### WORK REQUIRED:
Count how many lines hold the string "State". Give that number alone.

### RECORD EXCERPTS:
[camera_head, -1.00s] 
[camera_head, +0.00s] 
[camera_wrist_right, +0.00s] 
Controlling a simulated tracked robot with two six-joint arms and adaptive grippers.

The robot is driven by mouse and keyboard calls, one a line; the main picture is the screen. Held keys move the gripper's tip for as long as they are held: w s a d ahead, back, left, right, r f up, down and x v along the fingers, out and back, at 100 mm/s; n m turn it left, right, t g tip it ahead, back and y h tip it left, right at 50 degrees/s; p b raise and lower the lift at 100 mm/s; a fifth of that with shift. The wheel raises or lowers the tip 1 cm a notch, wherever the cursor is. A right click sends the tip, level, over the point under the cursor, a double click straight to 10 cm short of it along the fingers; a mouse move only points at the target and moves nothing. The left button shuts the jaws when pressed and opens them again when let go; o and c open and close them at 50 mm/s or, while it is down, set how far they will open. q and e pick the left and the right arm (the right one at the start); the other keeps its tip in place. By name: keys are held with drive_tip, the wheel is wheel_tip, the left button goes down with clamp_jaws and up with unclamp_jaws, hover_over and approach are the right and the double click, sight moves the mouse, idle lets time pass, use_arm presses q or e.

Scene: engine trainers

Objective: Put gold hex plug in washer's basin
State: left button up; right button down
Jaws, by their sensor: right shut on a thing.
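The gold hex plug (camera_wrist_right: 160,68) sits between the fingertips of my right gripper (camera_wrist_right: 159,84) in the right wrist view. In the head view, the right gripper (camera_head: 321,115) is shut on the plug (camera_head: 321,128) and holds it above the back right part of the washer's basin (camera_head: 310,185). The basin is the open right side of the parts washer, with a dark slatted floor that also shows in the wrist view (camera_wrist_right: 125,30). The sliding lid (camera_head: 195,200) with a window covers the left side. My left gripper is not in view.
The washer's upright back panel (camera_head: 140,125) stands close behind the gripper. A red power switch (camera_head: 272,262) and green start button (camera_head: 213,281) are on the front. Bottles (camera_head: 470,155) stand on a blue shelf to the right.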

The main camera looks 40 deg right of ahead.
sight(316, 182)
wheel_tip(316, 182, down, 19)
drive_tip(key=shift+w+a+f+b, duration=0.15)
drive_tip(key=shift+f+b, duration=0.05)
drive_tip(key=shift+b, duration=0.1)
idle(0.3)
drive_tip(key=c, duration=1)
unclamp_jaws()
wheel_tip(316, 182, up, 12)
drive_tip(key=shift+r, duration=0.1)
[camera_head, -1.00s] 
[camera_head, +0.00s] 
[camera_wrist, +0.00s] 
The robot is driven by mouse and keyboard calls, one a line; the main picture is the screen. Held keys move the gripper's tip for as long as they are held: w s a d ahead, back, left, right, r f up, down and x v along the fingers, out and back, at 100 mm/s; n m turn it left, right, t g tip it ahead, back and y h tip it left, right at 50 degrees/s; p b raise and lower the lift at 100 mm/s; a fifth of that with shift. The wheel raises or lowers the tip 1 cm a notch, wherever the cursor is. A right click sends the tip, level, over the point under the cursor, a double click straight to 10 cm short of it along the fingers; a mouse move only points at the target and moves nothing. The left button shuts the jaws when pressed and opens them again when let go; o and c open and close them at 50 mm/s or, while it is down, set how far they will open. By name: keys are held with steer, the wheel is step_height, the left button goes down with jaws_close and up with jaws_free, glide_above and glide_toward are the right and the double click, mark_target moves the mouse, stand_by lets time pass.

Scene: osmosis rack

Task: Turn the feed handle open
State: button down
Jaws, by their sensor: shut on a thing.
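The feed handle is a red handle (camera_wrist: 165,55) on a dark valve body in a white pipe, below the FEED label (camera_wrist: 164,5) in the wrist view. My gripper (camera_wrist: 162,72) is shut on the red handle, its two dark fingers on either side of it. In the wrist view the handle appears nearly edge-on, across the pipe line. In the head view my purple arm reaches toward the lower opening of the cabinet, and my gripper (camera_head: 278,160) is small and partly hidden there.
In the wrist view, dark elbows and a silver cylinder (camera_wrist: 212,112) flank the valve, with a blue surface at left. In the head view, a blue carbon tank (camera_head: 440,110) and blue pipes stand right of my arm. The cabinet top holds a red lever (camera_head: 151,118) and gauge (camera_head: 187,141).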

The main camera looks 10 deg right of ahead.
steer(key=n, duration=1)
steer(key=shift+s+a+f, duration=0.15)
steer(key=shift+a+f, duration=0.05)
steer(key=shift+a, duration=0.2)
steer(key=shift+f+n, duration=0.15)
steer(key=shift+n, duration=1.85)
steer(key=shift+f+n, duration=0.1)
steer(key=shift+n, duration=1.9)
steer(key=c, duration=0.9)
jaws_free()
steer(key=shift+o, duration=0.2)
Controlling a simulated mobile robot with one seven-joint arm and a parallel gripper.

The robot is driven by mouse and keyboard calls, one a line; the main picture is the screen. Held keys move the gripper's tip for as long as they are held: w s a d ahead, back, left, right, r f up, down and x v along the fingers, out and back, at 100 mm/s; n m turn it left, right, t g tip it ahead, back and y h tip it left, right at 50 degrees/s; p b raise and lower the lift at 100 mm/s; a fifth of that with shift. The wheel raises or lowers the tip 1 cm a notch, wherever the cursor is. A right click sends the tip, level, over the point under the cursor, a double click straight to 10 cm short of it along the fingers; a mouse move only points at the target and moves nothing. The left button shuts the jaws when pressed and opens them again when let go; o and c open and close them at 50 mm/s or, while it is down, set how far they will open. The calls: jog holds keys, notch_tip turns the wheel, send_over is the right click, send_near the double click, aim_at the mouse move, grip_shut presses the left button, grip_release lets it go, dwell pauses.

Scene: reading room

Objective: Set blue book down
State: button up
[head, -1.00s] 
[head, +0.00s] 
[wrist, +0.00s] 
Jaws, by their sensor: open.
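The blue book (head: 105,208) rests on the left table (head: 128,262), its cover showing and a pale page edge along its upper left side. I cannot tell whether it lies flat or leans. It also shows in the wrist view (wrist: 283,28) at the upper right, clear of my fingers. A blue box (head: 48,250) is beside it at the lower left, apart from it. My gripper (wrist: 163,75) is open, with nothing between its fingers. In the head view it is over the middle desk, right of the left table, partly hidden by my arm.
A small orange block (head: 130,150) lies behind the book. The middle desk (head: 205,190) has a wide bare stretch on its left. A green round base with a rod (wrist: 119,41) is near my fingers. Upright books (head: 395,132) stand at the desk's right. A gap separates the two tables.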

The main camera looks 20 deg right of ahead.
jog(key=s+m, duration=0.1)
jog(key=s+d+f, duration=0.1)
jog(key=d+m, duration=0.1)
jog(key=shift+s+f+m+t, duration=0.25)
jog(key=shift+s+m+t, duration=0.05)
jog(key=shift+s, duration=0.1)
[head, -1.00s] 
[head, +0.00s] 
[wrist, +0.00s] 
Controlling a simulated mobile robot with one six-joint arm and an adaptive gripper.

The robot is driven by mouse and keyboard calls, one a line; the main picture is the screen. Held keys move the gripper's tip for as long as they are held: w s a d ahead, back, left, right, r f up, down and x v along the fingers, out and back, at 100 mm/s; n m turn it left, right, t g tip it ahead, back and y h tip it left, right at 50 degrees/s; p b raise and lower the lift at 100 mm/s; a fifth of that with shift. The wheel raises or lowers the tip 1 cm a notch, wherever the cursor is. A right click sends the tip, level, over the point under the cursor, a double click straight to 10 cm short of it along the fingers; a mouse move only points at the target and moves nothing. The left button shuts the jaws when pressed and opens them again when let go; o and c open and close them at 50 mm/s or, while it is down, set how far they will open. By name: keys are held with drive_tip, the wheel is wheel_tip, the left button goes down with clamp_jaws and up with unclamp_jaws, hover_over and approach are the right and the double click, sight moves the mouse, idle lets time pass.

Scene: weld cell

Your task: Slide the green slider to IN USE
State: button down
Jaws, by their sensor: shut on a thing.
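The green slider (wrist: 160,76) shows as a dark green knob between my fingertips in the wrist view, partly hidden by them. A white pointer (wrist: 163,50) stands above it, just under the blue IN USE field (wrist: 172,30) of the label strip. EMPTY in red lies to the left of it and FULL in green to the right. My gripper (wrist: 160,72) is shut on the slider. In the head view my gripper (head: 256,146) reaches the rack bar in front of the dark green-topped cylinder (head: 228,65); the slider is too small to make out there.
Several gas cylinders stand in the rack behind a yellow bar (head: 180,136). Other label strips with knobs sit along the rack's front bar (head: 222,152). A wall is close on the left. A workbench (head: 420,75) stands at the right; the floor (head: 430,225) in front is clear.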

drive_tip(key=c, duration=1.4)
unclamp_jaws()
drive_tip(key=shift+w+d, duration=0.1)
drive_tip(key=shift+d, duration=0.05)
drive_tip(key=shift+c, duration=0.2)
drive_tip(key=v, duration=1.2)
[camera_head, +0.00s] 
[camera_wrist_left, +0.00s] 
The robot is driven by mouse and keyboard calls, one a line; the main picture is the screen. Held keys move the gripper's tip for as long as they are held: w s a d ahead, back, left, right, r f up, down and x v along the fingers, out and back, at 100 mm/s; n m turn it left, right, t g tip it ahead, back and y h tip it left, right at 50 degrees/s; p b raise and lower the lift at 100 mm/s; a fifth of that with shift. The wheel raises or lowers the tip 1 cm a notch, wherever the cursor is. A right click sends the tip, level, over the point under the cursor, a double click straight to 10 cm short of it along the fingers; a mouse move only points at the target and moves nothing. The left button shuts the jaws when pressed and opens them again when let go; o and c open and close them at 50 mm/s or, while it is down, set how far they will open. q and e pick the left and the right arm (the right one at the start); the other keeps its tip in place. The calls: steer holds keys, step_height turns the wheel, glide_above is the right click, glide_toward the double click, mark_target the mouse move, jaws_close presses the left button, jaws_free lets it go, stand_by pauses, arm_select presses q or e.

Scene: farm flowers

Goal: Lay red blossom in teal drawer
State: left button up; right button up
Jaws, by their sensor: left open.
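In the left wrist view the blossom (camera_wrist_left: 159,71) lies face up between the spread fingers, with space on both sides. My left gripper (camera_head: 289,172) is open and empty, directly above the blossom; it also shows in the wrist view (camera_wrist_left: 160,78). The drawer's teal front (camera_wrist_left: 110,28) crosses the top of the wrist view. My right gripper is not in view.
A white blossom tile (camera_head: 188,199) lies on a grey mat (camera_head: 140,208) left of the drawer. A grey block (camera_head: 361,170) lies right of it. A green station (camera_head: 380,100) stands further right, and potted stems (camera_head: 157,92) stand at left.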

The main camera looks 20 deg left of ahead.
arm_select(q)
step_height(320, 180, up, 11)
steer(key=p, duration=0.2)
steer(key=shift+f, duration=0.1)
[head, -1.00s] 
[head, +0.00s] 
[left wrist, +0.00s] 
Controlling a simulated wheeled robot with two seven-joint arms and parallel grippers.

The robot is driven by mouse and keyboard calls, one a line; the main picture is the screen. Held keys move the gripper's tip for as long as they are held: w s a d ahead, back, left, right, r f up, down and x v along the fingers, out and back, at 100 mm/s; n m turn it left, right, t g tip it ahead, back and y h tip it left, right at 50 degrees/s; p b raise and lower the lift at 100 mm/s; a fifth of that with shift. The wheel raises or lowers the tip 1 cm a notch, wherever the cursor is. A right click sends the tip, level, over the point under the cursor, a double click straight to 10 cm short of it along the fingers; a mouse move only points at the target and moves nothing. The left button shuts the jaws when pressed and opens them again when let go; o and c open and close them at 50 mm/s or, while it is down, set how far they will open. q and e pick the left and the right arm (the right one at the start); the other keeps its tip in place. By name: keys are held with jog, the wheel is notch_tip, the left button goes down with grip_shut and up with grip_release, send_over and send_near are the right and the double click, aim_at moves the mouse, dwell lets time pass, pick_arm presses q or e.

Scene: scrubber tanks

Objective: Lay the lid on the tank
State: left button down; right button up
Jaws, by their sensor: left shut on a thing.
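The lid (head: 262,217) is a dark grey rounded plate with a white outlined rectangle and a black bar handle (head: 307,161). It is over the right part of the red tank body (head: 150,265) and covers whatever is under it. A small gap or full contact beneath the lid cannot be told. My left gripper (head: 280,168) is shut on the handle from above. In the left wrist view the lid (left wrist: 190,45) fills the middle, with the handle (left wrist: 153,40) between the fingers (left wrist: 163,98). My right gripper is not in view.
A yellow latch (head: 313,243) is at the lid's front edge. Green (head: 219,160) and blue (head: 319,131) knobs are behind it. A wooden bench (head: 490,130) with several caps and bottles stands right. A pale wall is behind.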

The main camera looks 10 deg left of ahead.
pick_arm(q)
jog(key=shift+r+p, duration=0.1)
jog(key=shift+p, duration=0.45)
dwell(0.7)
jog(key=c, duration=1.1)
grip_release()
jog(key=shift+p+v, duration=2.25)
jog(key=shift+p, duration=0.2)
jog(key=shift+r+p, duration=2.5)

### FINAL RESULT:
6